One of these occupations, Rivenland, began with a thousand Colored squatters erecting shacks on a publicly owned field far from any major thoroughfare. They did so in a Colored area, and many of them were supporters of the majority political party in Mitchell’s Plain. No nearby neighbors demanded their removal. By contrast, a second occupation, Holfield, began just a couple of kilometers down the road on two contiguous plots of private property. After a few dozen squatters built shacks, hundreds more arrived every day until there were soon 6000 residents. Most of them were Black in a Colored area, and many of them were presumed to be hostile to the ruling party. Holfield sits along the road connecting one of Mitchell’s Plain’s middle class neighborhoods to the city center, and this neighborhood’s residents mobilized continually to demand Holfield’s eradication. After a year, Rivenland was evicted, but Holfield was allowed by the High Court to stay put. Today it contains more than 8000 people by the City’s count. How should we understand this counterintuitive outcome?

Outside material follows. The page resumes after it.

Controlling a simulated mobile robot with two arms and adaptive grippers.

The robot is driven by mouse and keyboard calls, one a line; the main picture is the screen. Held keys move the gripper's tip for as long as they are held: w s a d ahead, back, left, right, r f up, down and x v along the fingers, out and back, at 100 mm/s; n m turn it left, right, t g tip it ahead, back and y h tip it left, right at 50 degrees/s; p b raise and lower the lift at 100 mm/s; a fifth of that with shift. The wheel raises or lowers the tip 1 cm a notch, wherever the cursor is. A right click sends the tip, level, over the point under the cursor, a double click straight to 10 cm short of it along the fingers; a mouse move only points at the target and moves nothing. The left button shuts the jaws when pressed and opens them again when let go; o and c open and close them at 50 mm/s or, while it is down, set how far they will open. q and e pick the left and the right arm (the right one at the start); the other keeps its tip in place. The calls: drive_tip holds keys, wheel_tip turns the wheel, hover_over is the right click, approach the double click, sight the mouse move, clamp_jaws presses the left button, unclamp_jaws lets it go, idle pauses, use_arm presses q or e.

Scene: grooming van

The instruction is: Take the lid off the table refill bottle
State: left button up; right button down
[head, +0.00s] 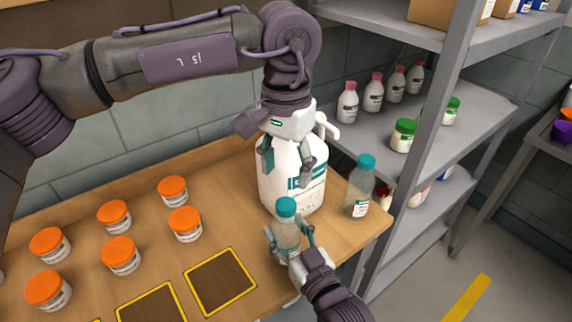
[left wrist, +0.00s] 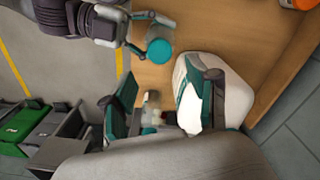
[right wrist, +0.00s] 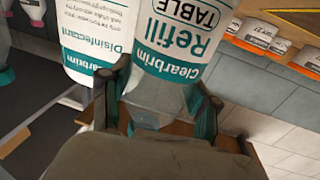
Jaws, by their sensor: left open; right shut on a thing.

This is where I turn to residents’ own politics as a means of explanation. In Holfield, residents were able to organize a coherent settlement committee prior to their eviction hearing. This largely had to do with the way that their leaders framed the occupation as a social movement, with unified action articulated as the most strategic approach to obtaining official toleration. By contrast, the Rivenland occupation was mired in factionalism, with residents aligning with outside organizations – charities, NGOs, political parties – and competing with one another for access to their lawyers and the court. They did this because their occupation was framed as the distribution of plots of land to potential homeowners; this is what I call the politics of petty proprietorship. The extent of this infighting prompted judges to view the Rivenland occupation as opportunistic. The same court ruled the Holfield occupation legitimate, describing the occupiers as “homeless people in need.”

In order to explain this contrast, I develop the concepts of struggles over representation and struggles over recognition. Without the resolution of struggles over representation and the formation of a unified settlement committee, factionalism will persist, and this, I argue, means that eviction is the most likely outcome. But these factions do not merely reflect preexisting divisions along lines of race, religion, or neighborhood; it is precisely through the formation of representative committees – through the process of representation – that divisions emerge and are concretized. Struggles over representation directly impact how occupations are viewed by the municipal government and High Court judges. When struggles over representation are resolved, judges are likely to recognize occupiers as part of a legible and legitimate population. But when struggles over representation are left unresolved as in Rivenland, judges will fail to recognize occupiers as having any legitimate moral claim to the land. Instead, they will likely view them not as a coherent population, but as individual opportunists attempting to bypass the government’s housing distribution program. In short, the moralizing distinction between homeless people in need on the one hand, and opportunistic queue jumpers on the other, emerges from struggles over representation.

In bringing the insights of political sociology to bear upon urban studies, I break with the prevailing explanation that evictions are most likely in sites planned for development and are driven solely by profit motive. Instead, I conceive of the state not as a coherent institutional entity that simply enacts policies upon populations, but instead as a social relation. The government did not simply design eviction policies and then implement them upon populations; it was through complex relations with residents that eviction outcomes were determined. Only in this way – that is, by seeing the state as a relation, as the condensation of a relationship of forces – can we begin to understand how it was that squatters were evicted from Rivenland and not from Holfield.